Find all lines in the listing that include the word "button", then copy them.

Begin DATA

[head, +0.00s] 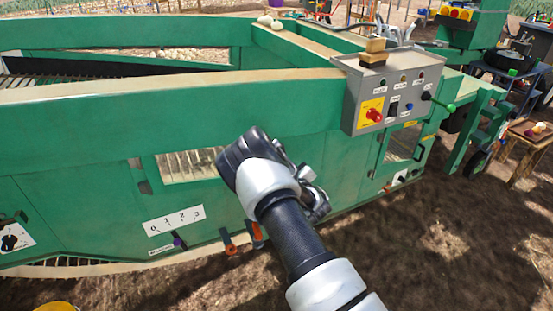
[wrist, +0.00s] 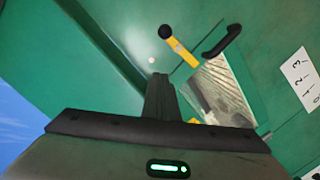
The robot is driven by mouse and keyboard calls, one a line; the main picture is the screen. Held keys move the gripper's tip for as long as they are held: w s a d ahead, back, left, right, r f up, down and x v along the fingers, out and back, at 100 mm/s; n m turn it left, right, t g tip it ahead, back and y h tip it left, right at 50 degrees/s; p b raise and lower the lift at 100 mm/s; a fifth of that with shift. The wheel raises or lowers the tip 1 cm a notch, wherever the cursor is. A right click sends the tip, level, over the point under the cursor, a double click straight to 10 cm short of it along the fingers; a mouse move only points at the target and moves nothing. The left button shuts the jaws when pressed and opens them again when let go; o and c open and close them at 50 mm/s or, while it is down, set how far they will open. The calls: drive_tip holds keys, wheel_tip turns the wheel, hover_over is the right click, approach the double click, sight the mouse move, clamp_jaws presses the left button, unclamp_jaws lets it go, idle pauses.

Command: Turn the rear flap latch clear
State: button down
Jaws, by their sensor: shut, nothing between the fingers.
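In the wrist view, a yellow bar with a black ball knob, which looks like the latch (wrist: 181,48), sits on the green side panel. A black handle (wrist: 222,40) stands beside it, by the flap window (wrist: 216,85). My gripper (wrist: 158,79) is shut and empty; its fingertips point at the panel near the latch's yellow bar, apart from it in the picture. I cannot tell whether they touch the panel. In the head view, my arm and hand hide the latch; the window (head: 188,166) shows left of the hand.
The 0-1-2-3 scale plate (head: 175,219) with its lever is below the window. Orange-tipped levers (head: 229,245) stick out low on the panel. A grey control box (head: 390,92) juts out at upper right. Bare soil (head: 420,255) lies open at lower right.

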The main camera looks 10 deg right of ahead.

End DATA

SOLUTION:
The robot is driven by mouse and keyboard calls, one a line; the main picture is the screen. Held keys move the gripper's tip for as long as they are held: w s a d ahead, back, left, right, r f up, down and x v along the fingers, out and back, at 100 mm/s; n m turn it left, right, t g tip it ahead, back and y h tip it left, right at 50 degrees/s; p b raise and lower the lift at 100 mm/s; a fifth of that with shift. The wheel raises or lowers the tip 1 cm a notch, wherever the cursor is. A right click sends the tip, level, over the point under the cursor, a double click straight to 10 cm short of it along the fingers; a mouse move only points at the target and moves nothing. The left button shuts the jaws when pressed and opens them again when let go; o and c open and close them at 50 mm/s or, while it is down, set how far they will open. The calls: drive_tip holds keys, wheel_tip turns the wheel, hover_over is the right click, approach the double click, sight the mouse move, clamp_jaws presses the left button, unclamp_jaws lets it go, idle pauses.
State: button down

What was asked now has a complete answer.